Saya jadi teringat seorang tetangga kami, Ibu Iida Maria, seorang pensiunan Guru Bahasa Swedia dan Bahasa Inggris, yang melakukan pemilihan awal (advance voting). Usia Ibu Iida Maria tidak muda lagi, mungkin sudah hampir 80 tahun. Beliau mengatakan bahwa ia akan melakukan pemilihan awal untuk keamanan dengan menghindari keramaian.
Saat itu kami bertemu dalam ruang sauna perempuan di basemen bangunan apartemen kami. Diantara kepulan uap panas, saya mendengar percakapan antara empat perempuan Finlandia yang diterjemahkan oleh Ibu Iida Maria. Mereka bisa dibilang sudah lumayan sepuh, dan kelihatannya sedang berdiskusi mengenai pencoblosan awal yang akan mereka lakukan.
Cuaca pada hari-hari itu bahkan lebih dingin lagi, kalau tidak salah sekitar -24 celcius. Saya pikir mungkin mereka sedang berpikir ulang untuk mencoblos di tengah cuaca dingin dan berangin. Namun beliau justru mengatakan ”saya adalah perempuan Finlandia, kaum perempuan disini mendapatkan hak memilih sejak 1906, saya pribadi tidak akan menyia-nyiakan hak saya cuma karena takut kedinginan”.
Warga perempuan di Finlandia memang salah satu yang mendapatkan hak pilih paling awal di Eropa. Dan ucapan Ibu iida Maria mengingatkan saya akan sisu, semangat pantang menyerah khas Finlandia.

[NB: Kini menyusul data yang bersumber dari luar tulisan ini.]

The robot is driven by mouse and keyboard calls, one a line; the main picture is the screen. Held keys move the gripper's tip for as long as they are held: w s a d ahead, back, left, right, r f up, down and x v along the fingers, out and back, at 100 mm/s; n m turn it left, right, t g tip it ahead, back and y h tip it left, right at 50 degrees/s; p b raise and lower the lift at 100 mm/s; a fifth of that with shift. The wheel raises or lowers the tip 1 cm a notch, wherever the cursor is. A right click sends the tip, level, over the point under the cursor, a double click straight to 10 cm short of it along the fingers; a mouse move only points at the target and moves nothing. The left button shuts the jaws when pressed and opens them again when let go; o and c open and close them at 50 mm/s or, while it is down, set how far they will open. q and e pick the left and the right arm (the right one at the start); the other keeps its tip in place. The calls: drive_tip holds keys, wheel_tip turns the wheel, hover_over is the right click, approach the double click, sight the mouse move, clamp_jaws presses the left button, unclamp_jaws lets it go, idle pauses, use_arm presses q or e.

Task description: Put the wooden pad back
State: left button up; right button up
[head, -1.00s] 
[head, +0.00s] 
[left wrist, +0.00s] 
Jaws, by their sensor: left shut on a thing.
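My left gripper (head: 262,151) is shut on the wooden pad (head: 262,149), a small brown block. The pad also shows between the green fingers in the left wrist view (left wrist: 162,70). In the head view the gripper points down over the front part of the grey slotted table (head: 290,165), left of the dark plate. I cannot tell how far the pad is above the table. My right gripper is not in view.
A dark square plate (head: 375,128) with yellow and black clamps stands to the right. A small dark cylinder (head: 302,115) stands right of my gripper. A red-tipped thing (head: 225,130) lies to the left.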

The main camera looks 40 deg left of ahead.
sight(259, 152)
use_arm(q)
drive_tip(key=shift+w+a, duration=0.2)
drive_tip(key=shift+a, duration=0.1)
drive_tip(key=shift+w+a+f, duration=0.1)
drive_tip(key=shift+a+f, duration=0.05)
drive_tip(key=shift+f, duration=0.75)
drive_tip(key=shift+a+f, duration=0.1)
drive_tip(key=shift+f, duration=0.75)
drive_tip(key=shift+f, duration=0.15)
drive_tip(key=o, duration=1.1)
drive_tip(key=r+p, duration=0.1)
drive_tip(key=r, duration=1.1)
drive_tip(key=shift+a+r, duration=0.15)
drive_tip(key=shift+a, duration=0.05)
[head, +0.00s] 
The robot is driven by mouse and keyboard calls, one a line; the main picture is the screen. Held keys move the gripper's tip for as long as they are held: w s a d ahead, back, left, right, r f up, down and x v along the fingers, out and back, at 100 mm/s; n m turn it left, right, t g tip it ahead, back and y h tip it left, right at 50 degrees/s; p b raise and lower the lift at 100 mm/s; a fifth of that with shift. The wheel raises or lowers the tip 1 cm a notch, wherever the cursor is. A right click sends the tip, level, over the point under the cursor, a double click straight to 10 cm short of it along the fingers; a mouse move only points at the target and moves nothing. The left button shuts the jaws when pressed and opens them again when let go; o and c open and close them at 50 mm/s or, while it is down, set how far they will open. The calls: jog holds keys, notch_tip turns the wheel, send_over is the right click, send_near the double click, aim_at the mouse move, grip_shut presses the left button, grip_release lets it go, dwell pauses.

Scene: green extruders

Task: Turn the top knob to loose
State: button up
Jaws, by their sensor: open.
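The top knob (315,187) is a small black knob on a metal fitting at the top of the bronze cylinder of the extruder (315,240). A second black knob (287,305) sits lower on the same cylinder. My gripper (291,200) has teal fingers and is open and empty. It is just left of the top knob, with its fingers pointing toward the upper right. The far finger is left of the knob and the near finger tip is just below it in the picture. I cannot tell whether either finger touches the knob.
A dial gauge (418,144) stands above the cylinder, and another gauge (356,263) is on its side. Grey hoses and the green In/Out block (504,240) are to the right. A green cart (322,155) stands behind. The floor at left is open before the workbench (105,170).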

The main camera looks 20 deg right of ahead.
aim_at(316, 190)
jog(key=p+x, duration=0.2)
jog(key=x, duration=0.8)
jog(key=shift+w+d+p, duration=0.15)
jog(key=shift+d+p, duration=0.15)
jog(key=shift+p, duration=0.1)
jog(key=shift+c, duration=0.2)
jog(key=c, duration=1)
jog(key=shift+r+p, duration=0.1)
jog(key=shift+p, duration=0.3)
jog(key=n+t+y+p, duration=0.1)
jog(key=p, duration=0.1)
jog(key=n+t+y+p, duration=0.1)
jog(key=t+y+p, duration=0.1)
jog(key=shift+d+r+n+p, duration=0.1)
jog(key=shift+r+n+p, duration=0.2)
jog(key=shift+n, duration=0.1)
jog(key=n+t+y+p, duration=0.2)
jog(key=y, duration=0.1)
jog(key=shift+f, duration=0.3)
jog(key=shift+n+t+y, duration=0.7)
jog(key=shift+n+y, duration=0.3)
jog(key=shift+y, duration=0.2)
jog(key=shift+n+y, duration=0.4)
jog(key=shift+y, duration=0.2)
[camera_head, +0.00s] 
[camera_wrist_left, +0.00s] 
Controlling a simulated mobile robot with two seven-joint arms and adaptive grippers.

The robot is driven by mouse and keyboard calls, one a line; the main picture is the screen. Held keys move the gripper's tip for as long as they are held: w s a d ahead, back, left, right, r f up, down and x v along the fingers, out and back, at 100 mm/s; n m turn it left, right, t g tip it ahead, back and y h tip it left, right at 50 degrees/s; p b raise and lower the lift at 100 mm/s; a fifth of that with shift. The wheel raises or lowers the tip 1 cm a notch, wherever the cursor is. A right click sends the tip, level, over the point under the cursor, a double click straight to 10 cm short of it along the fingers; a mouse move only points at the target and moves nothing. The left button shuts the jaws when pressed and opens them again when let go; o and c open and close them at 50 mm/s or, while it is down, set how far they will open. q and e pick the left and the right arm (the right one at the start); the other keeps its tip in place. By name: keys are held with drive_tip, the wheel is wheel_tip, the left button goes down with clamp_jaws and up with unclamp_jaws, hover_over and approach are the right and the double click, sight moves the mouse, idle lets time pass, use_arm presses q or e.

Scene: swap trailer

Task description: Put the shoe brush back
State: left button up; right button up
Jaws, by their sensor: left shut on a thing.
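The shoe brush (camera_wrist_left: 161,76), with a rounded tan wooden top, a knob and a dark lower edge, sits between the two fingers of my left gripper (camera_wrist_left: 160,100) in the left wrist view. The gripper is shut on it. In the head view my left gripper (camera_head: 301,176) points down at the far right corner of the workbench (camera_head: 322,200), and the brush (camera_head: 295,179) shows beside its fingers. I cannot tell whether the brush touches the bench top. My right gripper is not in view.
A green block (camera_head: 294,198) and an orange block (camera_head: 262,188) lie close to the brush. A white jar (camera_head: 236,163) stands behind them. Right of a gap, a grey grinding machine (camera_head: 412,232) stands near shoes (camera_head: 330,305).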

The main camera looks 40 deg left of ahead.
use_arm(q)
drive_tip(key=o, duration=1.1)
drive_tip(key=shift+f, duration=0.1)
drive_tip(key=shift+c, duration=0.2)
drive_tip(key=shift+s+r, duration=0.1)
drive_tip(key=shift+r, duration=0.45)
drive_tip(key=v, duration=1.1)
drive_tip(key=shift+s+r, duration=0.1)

Sehingga pagi itu, saya melihat bagaimana warga Finlandia datang ke TPS, pantang menyerah dengan dingin yang mendera untuk menunaikan hak pilih mereka. Ada yang tua dan muda, laki-laki dan perempuan, ada yang berjalan sendirian, ada juga yang berjalan bersama keluarga mereka.
Para warga berdatangan ke sekolah-sekolah serta tempat-tempat umum lainnya yang diubah menjadi TPS sementara untuk menunaikan hak piliih mereka dengan khidmat. Rangkaian proses dilakukan khas Finlandia, hemat kata dan jauh dari keriuhan namun tetap penuh harapan, untuk kemudian diakhiri dengan tradisi vaalikahvit, meneguk secangkir kopi pemilu.